Supplied material:

(begin)

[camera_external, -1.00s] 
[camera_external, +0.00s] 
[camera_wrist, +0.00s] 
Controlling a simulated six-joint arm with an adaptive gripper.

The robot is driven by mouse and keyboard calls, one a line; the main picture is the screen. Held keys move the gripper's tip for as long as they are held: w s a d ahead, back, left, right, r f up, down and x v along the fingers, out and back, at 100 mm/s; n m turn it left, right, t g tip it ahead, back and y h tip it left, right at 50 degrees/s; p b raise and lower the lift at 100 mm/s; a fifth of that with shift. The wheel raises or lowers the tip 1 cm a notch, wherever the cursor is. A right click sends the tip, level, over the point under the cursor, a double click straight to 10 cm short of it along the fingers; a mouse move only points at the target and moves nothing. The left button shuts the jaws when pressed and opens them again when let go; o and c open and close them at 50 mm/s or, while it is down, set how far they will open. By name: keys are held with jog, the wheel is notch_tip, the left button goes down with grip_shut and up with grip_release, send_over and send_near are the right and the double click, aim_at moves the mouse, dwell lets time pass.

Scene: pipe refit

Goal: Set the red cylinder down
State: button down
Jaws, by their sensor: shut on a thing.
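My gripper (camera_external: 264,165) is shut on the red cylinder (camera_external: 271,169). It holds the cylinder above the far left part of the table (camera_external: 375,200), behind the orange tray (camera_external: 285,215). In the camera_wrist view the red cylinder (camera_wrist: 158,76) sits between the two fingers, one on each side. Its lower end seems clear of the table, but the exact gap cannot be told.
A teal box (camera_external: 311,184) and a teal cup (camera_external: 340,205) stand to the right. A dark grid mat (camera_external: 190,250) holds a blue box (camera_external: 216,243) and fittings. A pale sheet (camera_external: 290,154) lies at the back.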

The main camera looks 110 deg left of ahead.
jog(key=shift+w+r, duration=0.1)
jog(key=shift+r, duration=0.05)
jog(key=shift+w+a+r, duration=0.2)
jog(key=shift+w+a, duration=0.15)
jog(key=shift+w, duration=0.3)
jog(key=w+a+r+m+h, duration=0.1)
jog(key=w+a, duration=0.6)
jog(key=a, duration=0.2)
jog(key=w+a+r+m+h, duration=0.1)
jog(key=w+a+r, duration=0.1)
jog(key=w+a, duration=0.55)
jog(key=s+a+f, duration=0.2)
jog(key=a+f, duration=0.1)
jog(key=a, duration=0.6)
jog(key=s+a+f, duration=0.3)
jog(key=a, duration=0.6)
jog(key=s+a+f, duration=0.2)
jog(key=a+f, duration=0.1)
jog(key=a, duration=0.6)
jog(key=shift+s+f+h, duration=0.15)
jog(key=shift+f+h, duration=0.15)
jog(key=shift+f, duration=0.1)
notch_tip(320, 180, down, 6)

(end)

Directive:
Find how many lines of the material carry the string "with". Only the number should be in the answer.

Problem solution:
2